Start of Source material

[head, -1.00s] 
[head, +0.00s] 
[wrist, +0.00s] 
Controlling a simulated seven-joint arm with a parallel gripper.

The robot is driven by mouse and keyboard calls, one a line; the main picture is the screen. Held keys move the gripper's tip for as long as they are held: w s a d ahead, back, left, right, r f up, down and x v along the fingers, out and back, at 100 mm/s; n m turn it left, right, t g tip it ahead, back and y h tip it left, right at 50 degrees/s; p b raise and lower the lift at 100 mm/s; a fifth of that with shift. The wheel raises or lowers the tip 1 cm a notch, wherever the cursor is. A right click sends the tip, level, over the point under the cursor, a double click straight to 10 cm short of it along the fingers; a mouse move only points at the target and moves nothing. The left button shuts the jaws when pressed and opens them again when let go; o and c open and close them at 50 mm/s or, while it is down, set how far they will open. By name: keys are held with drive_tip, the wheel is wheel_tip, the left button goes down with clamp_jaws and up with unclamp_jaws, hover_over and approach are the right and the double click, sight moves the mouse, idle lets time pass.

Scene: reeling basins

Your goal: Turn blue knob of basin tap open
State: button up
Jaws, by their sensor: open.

End of Source material

Repeat exactly the lines above from the line that contains "Your goal: Turn blue knob of basin tap open" through the end. Include both of these ends; leave out everything else.

Your goal: Turn blue knob of basin tap open
State: button up
Jaws, by their sensor: open.

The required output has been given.